If you have ever played Super Metroid on the Super NES you will recognise the gameplay instantly. You are given an excuse to go exploring by a decent plot as far as action games go and, as you wander the secret base, you will see secret little spaces, or locked doors every so often above, below and around you. The game teases you with these constantly. You will often be unable to get to them at first but further exploration reveals items that level your character up, giving you a new ability with which to go back and try and get them.
It is pure Super Metroid, right down to the opening five minutes where you get to play with a fully powered up character first, just to show you what you can unlock later. Unlike Super Metroid it doesn't resort to the 'oh I've fallen over and all my upgrades have fallen off .... Again,' mechanic but finds its' own reason to reduce the abilities of the player character. I won't spoil it for you but unlike the various sequels in the Metroid series where you might feel a little cheated by the initial levelling down after the first five minutes of play this has a slightly more clever way of dealing with the gameplay trick.
It is such a small change to the familiar that even though Shadow Complex is clearly heavily influenced by the games that have gone before it, the developers have done it their way, just enough to keep the game fresh whilst not going over the top.
The core of this game is to explore. You level up, remember bits you couldn't reach before, go back and make yourself stronger. You can play this by just following the way points through the map. You'll still have a great time and the game will be a little tougher but the real pleasure is from solving all the clever little puzzles, designed around getting hold of every last little upgrade you can get your hands on and you find yourself going back to the harder items over and over until you crack them.
The shooting is usually spot on, though I was let down once or twice my the targeting system.

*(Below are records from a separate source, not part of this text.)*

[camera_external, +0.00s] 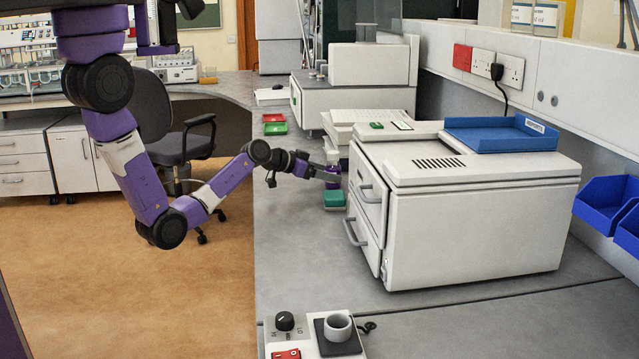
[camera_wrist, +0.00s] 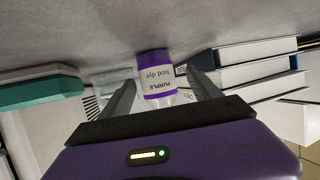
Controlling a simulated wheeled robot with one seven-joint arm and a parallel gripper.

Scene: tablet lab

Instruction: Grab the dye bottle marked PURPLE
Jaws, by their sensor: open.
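The dye bottle (camera_wrist: 157,80) has a white label reading "PURPLE food dye", upside down in the wrist view, with purple bands at both ends. It stands on the bench just left of the white machine in the external view (camera_external: 333,186), partly hidden by my gripper. My gripper (camera_external: 325,174) reaches in from the left at bottle height. In the wrist view my gripper (camera_wrist: 160,82) is open, with one finger on each side of the bottle. I cannot tell whether either finger touches it.
A teal-and-white block (camera_wrist: 40,90) lies beside the bottle, also in the external view (camera_external: 333,198). The large white machine (camera_external: 480,225) stands close on the right, a blue tray (camera_external: 490,138) on top. Books (camera_wrist: 255,75) lie on the wrist view's right. The front bench (camera_external: 300,260) has free room.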

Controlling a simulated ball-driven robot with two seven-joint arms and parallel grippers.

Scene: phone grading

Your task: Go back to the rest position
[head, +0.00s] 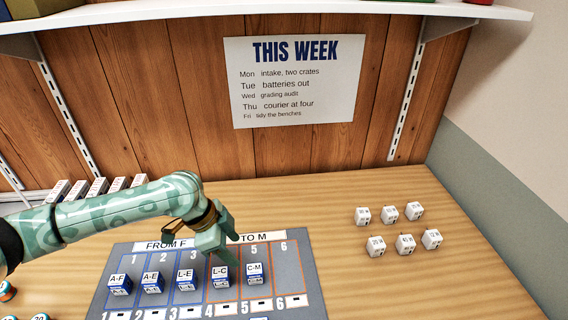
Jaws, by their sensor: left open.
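My left arm comes in from the left, and its green gripper (222,240) is over the grey mat (308,300), around the top of columns 4 and 5. Its jaws are open and I see nothing held in them. The L-C block (221,283) stands on the mat just below the gripper, with the C-M block (255,274) to its right. I cannot tell how close the fingertips are to the L-C block. My right gripper is not in view.
The A-F (119,285), A-E (152,282) and L-E (186,279) blocks stand in columns 1 to 3. Several white cubes (405,244) stand on the table at the right. A wall shelf (290,11) hangs above. Small boxes (98,188) line the back left. The table between mat and cubes is clear.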

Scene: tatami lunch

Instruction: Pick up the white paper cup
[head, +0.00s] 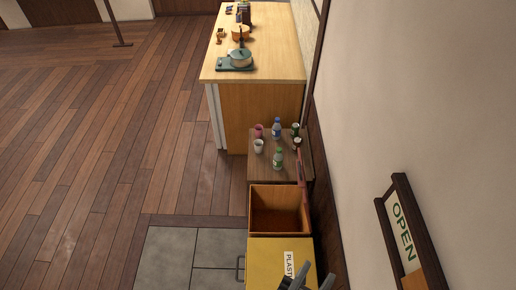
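The white paper cup (258,147) stands upright on a low brown table (258,172) against the right wall. A pink cup (258,130) stands just behind it, and a green-capped bottle (278,158) stands to its right and nearer. My gripper (309,283) shows only in part at the bottom edge, as two grey fingers spread apart with nothing seen between them. It is over the yellow bin, well nearer the camera than the cup and to its right.
A blue bottle (277,128), a dark can (295,130) and another small item share the table. An open brown box (279,199) and a yellow bin (262,262) stand in front. A counter (285,62) with cookware rises behind. Floor at left is clear.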

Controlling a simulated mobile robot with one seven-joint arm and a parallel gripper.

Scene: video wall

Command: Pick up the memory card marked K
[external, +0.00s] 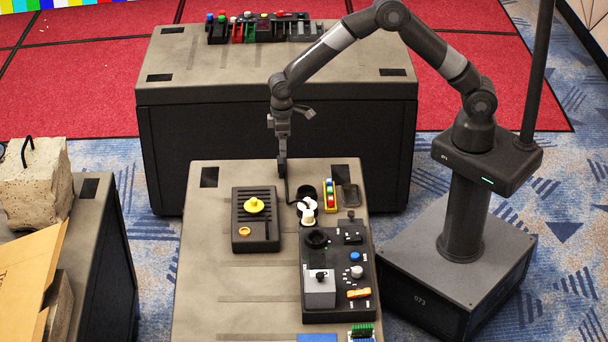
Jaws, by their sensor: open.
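No letter K is readable at this size, so I cannot tell which item is the memory card marked K. A blue flat piece (317,338) and a green card-like piece (362,331) lie at the near edge of the front table, both cut by the frame's bottom. My gripper (283,174) points down over the far part of the front table (205,255), just beyond a black slotted box (243,240) with a yellow knob. It is open, with nothing visible in it.
A black control panel (338,310) with knobs stands at the table's right. A white part (307,210), a black ring and a yellow strip with coloured buttons (330,195) lie beyond it. The table's left side is clear. Coloured items line the rear table (270,70).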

The game is played on a 2D plane but the graphics are rendered in 3D via the Unreal 3 engine (More about the graphics later). This opens up loads of neat little perspective tricks the game throws at you but at the same time it can make it difficult to aim as the bad guys will come running towards the camera. On nearly every occasion the game guessed that I wanted to shoot into the background and not sideways at the right point but it did get it wrong twice in my first playthrough. It doesn't happen often, and it wasn't a game ruiner as there is plenty of health to go looking for but it is something that you will notice.
The narrative is suitably involving in that it engages you with the character, particularly when you are sneaking around in air ducts and over hear soldiers talking about you. It's not a new thing but it it helps keep you caring about your character. At the same time the plot is thin enough so as not to ever 'over explain' anything. It could never be accused of being deep but then neither are the action-espionage films it borrows its' theme from. The game is based on a book apparently.
The upgrades are almost torn from the Super Metroid handbook but have a Shadow Complex character to them all of their own. Your main gun gets stronger, you get a speed run, not dissimilar to the one Samus got, grenades, rockets and a piton gun, swinging tool. The most interesting of the bunch looks like a freeze gun at first until you realise you can stick grenades into the blob you left behind. then you work out that you can stand on the blobs. Then stack them and then.... it'll help solve so many of those problems you thought were impossible. You only have to level it up enough to stick enough blobs down to build that blob-bridge and....
You get the idea. What looks like a simple tool at first is actually a game changing device that'll have you trekking all over the place looking for new ways to use it. This game is game-design excellence. The character handling is nailed, near perfectly, doing exactly what you intended to do every time.
This game is beautiful. It uses light and shadow to add depth as well as giving you a real sensation of sneaking into a place you shouldn't be. The enemies are armoured up so that the fact they all look the same doesn't stand out but this game takes up less than 700MB of disc space and it isn't a small map. The zones are all very distinctive and yet familiar enough so that you can read every wall, ceiling and ledge and navigate effectively.
They could have gone over the top with the 3D space in this game but when they do drop the player into a full 3D mode of play it is subtle. Never does it overwhelm the player, never do the controls switch too jarringly. There are points where the player can take control of a turret and, in these sections the change from shooting across the screen to shooting into the screen is so gentle that you barely realise. I know of no other game that does it so well.
There is also a pop up map. If only every game was this clear. A blue line traces your main objective but you can turn it off and go exploring. The map is the clearest, most cleanly designed map I have ever had the pleasure of using any where.
With a few more textures this game would be a contender for best looking game of the year on the 360 at times and I do mean all the full price, DVD releases too.
Sometimes you play a game for a day and never notice the music. You feel what the game wants you to feel but you don't notice the sound as music until you really start looking for it. The voice acting is, quite incredibly, better than most games manage to mumble onto a full sized DVD. No phoned in voice acting here. Absolutely spot on.
I really love this game. It has kept me hooked through two play throughs and I'm going to play this again. It has been accused of being short but even the main story mode speed run is worth the price. Going for 100% and you have a game that eclipses Gears and Gear 2 in terms of game-play time.
There is a surprising multiplayer angle too. You can't play the same game at the same time, that just wouldn't work in this sort of game (there's laying down the gauntlet though) Imaginatively, you are encouraged to compete with friends that also have the game. Who's getting the most kills, who's the fastest, who's unlocked what? All this is tracked and shared with your competitors.
This game needs a sequel, not because it didn't get things right but because it is so good that I want to play it again and I know that one day I'll be playing it blindfolded.
I bet I'll still be enjoying it though.